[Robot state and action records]

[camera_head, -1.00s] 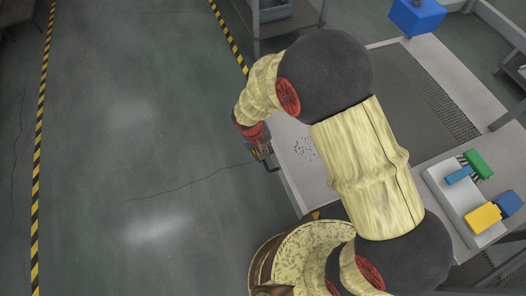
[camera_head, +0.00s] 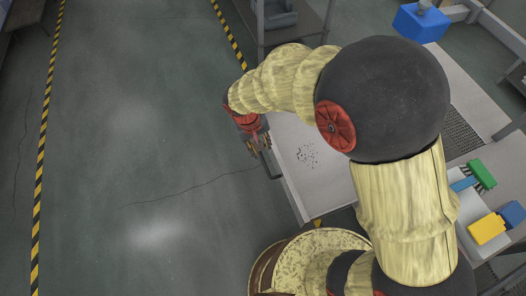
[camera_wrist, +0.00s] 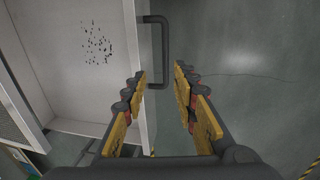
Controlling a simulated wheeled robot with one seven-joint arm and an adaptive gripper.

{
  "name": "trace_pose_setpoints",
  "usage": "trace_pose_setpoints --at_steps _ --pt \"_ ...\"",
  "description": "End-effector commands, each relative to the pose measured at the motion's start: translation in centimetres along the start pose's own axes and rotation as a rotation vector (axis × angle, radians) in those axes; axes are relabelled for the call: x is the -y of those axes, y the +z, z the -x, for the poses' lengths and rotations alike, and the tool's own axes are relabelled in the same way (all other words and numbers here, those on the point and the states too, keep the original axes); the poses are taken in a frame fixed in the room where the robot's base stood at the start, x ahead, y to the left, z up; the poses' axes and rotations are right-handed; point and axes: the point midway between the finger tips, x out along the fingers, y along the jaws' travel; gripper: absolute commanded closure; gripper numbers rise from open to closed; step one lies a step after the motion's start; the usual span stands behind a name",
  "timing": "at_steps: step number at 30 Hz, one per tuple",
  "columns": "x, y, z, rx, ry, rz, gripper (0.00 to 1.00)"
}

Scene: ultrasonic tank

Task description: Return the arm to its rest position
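My arm covers much of the middle and right of the head view, bent over the tank's bench. My gripper (camera_head: 262,155) hangs at the left end of the bench, beside its edge. In the wrist view my gripper (camera_wrist: 165,92) has its two fingers apart, with nothing held between them. A dark handle (camera_wrist: 163,52) on the end of the bench (camera_wrist: 85,85) shows just beyond the fingertips; I cannot tell how far beyond.
Right of my arm are a green brush (camera_head: 482,174), a yellow block (camera_head: 487,229) and a blue block (camera_head: 512,213). A blue box (camera_head: 421,24) is at the back. Dark specks (camera_head: 307,156) mark the bench top. The floor (camera_head: 140,130) at left is clear.

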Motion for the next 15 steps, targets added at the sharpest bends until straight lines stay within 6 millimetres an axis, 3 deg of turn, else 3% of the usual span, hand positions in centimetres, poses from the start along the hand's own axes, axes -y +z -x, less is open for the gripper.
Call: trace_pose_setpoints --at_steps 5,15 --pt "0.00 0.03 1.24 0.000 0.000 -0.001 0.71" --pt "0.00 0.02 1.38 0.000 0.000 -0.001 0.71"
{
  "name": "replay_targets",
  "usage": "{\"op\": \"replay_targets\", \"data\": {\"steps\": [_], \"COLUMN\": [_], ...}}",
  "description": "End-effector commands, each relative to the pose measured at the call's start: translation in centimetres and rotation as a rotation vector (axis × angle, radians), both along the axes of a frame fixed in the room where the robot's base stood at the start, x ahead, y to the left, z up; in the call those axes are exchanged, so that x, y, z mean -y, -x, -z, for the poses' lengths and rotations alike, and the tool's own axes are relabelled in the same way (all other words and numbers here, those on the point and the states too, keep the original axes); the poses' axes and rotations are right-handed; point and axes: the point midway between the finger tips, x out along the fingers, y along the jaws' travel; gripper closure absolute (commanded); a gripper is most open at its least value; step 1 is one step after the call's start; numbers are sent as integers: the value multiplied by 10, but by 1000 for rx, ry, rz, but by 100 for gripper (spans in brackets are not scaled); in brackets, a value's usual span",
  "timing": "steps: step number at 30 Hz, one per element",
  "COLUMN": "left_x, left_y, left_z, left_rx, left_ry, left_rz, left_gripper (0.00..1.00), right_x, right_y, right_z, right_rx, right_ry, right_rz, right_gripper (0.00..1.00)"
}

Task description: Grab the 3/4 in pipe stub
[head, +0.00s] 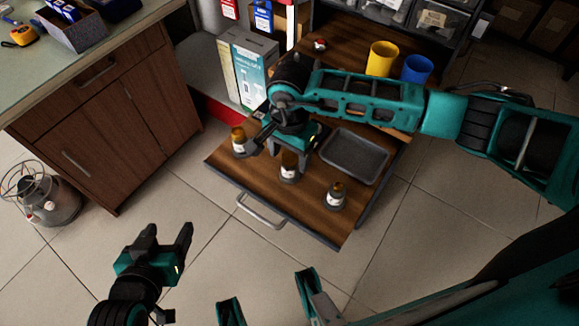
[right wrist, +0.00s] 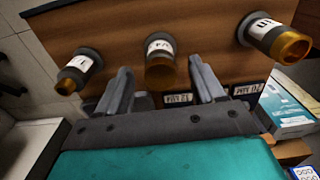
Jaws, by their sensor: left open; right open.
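Three short pipe stubs with dark collars, white labels and amber-brown ends stand on the open drawer (head: 225,168): a left one (head: 238,144), a middle one (head: 289,168) and a right one (head: 336,197). The size print on their labels is too small to read surely, so I cannot tell which is 3/4 in. My right gripper (head: 284,143) is open above the middle stub. In the right wrist view the middle stub (right wrist: 161,65) shows between the spread fingers, with no visible contact. My left gripper (head: 168,236) is open and empty over the floor, left of the drawer.
A dark grey tray (head: 354,157) lies in the drawer to the right. A yellow cup (head: 381,60) and a blue cup (head: 417,69) stand behind. A white-teal box (head: 250,70) is at the back left. A wooden cabinet (head: 125,125) stands left; floor in front is clear.

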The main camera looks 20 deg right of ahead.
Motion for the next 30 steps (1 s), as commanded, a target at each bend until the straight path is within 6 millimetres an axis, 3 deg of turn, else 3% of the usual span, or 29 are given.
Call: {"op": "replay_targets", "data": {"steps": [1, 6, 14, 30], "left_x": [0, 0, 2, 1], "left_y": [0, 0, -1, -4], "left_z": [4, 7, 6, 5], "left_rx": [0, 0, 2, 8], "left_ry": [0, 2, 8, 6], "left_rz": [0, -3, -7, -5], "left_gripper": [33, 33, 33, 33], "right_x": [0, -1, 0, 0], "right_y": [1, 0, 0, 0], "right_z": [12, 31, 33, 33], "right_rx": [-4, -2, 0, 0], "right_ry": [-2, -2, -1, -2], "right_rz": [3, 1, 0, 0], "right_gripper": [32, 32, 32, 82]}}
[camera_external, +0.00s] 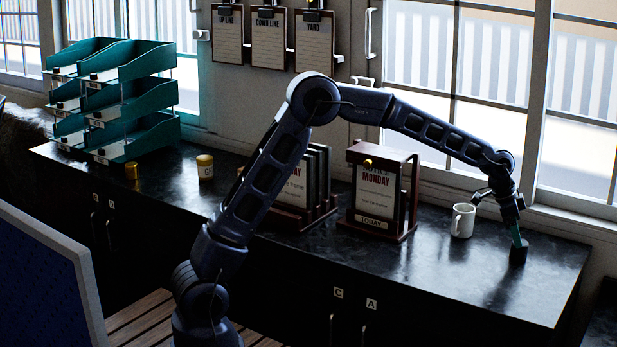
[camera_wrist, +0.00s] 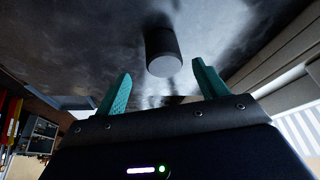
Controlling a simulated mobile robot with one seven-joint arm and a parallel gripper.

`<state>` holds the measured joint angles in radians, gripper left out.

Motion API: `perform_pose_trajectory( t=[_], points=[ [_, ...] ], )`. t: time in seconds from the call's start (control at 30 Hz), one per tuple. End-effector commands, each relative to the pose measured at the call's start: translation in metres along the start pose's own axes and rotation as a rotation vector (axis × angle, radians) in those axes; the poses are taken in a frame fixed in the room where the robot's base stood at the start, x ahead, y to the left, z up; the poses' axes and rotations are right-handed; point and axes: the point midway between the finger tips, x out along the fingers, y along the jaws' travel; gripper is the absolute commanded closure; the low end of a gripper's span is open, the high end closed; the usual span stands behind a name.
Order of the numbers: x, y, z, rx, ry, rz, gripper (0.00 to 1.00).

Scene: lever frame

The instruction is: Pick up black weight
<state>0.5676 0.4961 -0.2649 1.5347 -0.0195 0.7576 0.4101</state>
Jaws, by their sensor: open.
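The black weight (camera_external: 518,252) is a small dark cylinder standing on the dark countertop (camera_external: 420,268) near its right end. In the wrist view the weight (camera_wrist: 163,53) shows a lighter grey round face and sits just beyond the fingertips, roughly between them. My gripper (camera_external: 517,238) points down above the weight in the external view. Its two teal fingers (camera_wrist: 160,82) are spread apart with nothing between them. Whether a finger touches the weight cannot be told.
A white mug (camera_external: 463,220) stands close to the left of my gripper. Wooden notice frames (camera_external: 379,192) stand farther left, then a yellow-lidded jar (camera_external: 205,167), a small gold cylinder (camera_external: 132,170) and teal trays (camera_external: 118,98). The counter's front right is clear. Windows rise behind.

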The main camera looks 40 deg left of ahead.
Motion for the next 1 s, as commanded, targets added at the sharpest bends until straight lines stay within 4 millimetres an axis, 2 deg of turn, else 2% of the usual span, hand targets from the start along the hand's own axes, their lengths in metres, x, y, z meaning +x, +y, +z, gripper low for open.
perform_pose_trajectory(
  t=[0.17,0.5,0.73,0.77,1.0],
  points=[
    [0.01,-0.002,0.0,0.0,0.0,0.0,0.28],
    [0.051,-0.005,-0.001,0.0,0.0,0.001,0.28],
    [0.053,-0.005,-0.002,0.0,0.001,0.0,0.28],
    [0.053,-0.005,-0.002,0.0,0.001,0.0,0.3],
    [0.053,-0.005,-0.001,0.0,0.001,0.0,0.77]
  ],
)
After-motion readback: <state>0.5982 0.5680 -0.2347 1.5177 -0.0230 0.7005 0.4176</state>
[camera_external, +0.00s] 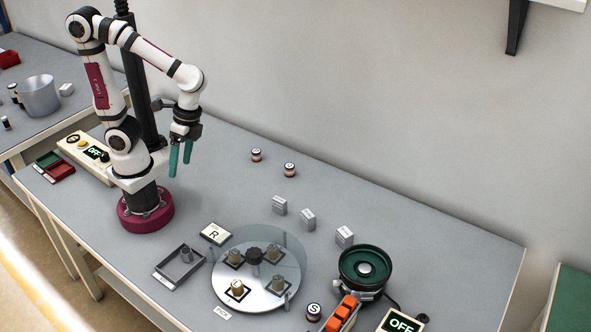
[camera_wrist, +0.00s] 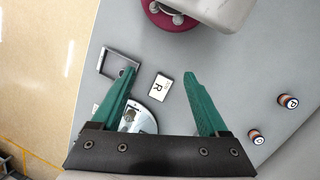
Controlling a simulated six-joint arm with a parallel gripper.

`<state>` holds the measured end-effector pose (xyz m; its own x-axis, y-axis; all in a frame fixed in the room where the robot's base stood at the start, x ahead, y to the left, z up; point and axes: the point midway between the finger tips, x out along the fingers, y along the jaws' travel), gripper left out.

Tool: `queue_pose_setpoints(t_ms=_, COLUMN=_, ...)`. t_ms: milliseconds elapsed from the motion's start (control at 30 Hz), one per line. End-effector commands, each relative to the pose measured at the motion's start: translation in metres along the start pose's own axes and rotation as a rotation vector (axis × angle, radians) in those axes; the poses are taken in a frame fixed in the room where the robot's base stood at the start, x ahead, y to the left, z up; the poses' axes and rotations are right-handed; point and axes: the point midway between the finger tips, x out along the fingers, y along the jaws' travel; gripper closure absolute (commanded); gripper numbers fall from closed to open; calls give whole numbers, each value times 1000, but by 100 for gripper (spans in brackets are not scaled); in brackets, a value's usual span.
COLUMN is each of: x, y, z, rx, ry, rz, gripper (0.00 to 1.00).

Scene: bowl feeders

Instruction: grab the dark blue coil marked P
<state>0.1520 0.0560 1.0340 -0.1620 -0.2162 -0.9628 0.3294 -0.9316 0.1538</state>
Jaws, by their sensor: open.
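A small upright coil with dark ends, a reddish-brown middle and a pale top marked P (camera_wrist: 291,102) is at the right of the wrist view. By its place, it is the further-back coil (camera_external: 256,155) in the external view. A similar coil (camera_external: 289,170) stands a little nearer the camera; it also shows in the wrist view (camera_wrist: 257,138), its letter too small to read. My gripper (camera_external: 180,168), with green fingers, is open and empty above the table, left of both coils. Its fingers also show in the wrist view (camera_wrist: 159,73).
A round glass-covered disc (camera_external: 222,272), a grey tray (camera_external: 168,268), an R plate (camera_external: 216,234) and a green bowl feeder (camera_external: 350,264) are nearer the camera. A coil marked S (camera_external: 314,312) stands at the front. Table around the coils is clear.

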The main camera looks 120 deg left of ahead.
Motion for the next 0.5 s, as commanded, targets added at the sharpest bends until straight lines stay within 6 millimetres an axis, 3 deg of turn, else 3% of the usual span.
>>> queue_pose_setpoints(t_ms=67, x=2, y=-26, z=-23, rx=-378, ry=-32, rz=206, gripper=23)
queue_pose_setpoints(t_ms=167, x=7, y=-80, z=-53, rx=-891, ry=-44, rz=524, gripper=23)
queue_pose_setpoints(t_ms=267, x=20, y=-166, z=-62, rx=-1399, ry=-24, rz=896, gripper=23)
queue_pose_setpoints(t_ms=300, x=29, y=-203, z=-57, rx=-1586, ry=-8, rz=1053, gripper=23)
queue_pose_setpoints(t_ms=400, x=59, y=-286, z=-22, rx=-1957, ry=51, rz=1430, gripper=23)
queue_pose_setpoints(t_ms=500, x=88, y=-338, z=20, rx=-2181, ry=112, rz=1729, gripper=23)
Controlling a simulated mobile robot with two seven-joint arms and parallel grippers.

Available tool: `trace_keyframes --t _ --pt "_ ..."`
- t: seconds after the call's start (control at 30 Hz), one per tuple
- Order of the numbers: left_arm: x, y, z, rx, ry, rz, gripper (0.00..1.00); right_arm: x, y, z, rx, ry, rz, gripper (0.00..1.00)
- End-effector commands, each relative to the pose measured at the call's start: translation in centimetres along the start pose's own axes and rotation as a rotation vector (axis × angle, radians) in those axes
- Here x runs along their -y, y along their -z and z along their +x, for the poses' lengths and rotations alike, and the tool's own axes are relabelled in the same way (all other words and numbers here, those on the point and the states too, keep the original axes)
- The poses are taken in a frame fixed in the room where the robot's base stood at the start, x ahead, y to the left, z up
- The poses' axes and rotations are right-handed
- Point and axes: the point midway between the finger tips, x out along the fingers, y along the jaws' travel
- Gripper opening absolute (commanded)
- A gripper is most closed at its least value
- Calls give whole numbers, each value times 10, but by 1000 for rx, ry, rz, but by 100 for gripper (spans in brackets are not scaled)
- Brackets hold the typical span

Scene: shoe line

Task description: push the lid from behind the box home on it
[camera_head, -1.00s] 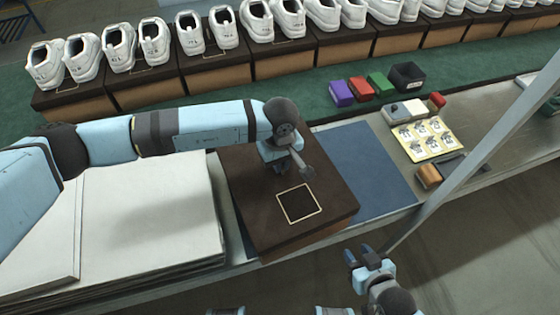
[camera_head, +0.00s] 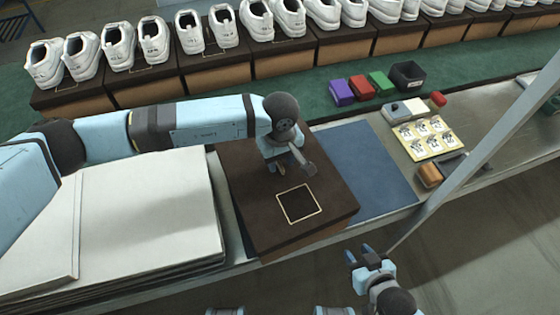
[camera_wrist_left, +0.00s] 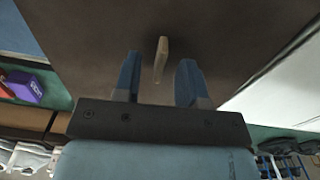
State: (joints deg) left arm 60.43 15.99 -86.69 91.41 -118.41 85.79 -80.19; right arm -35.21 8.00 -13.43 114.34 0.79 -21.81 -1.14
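The box (camera_head: 310,238) stands at the front of the bench, covered by a dark brown lid (camera_head: 327,190) with a tan square outline. The lid's far edge is partly hidden behind my left arm. My left gripper (camera_head: 277,168) is above the far part of the lid. In the left wrist view its two blue fingers (camera_wrist_left: 158,80) are apart, with the brown lid surface (camera_wrist_left: 235,45) beyond them. A narrow tan piece (camera_wrist_left: 161,58) shows between the fingers; I cannot tell whether they touch it. My right gripper (camera_head: 364,257) is open and empty, in front of the bench edge.
A stack of pale sheets (camera_head: 140,215) lies left of the box. A blue mat (camera_head: 375,165) lies right of it. Small coloured boxes (camera_head: 360,88) and a yellow card (camera_head: 428,138) are farther right. White shoes on boxes line the back. A metal post (camera_head: 480,150) crosses the right.

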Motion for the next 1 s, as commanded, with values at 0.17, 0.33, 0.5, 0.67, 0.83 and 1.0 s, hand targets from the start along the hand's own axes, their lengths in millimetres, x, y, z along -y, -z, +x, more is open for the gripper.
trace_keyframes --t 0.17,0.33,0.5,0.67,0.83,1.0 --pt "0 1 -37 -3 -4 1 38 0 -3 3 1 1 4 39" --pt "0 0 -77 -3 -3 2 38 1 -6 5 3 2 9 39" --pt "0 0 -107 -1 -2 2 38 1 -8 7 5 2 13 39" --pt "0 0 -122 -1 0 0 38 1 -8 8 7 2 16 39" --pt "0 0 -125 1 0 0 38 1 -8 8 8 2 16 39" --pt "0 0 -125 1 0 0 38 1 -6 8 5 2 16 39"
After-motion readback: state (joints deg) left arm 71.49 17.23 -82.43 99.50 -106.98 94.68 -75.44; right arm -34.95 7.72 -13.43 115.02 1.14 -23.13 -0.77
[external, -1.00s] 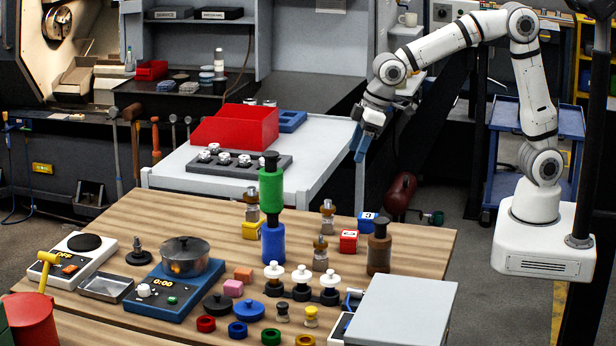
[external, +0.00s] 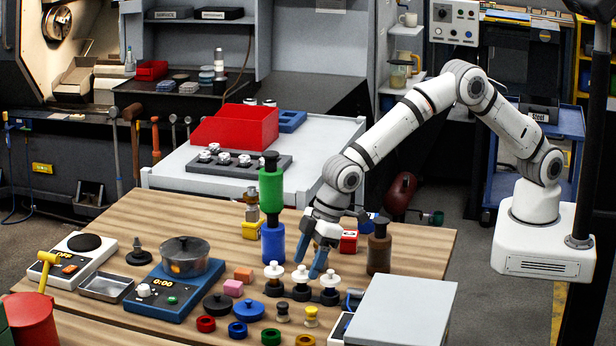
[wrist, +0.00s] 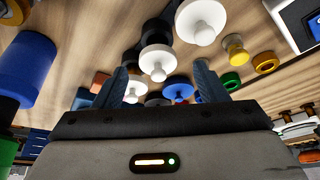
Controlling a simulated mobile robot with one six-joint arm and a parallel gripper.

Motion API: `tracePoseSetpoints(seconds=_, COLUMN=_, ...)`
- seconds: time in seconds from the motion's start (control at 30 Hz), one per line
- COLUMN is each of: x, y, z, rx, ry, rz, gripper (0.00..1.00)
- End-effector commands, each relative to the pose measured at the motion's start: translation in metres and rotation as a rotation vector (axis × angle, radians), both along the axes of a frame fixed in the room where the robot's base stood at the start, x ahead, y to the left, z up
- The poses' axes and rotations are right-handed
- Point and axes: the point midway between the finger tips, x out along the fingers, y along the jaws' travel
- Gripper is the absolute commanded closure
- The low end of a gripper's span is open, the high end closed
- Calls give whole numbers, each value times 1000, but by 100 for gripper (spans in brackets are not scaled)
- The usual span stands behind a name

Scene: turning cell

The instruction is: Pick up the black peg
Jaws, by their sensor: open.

* **Problem details**: Skip the pictures and restate exactly the lines from the beginning of the listing to the line with "Scene: ultrasonic tank", that line included.

* **Reply to the exercise**:
[camera_head, -1.00s] 
[camera_head, +0.00s] 
[camera_wrist, +0.00s] 
Controlling a simulated wheeled robot with one seven-joint arm and an adaptive gripper.

{
  "name": "trace_pose_setpoints",
  "usage": "trace_pose_setpoints --at_steps _ --pt \"_ ...\"",
  "description": "End-effector commands, each relative to the pose measured at the motion's start: translation in centimetres along the start pose's own axes and rotation as a rotation vector (axis × angle, radians) in those axes; axes are relabelled for the call: x is the -y of those axes, y the +z, z the -x, for the poses' lengths and rotations alike, and the tool's own axes are relabelled in the same way (all other words and numbers here, those on the point and the states too, keep the original axes); the poses are taken in a frame fixed in the room where the robot's base stood at the start, x ahead, y to the left, z up; the poses' axes and rotations are right-handed; point and axes: the point midway between the finger tips, x out along the fingers, y along the jaws' travel; gripper: absolute commanded closure; gripper numbers rise from open to closed; step one lies a step after the motion's start; the usual span stands behind a name",
  "timing": "at_steps: step number at 30 Hz, one per tuple",
  "columns": "x, y, z, rx, ry, rz, gripper (0.00 to 1.00)"
}

Scene: ultrasonic tank

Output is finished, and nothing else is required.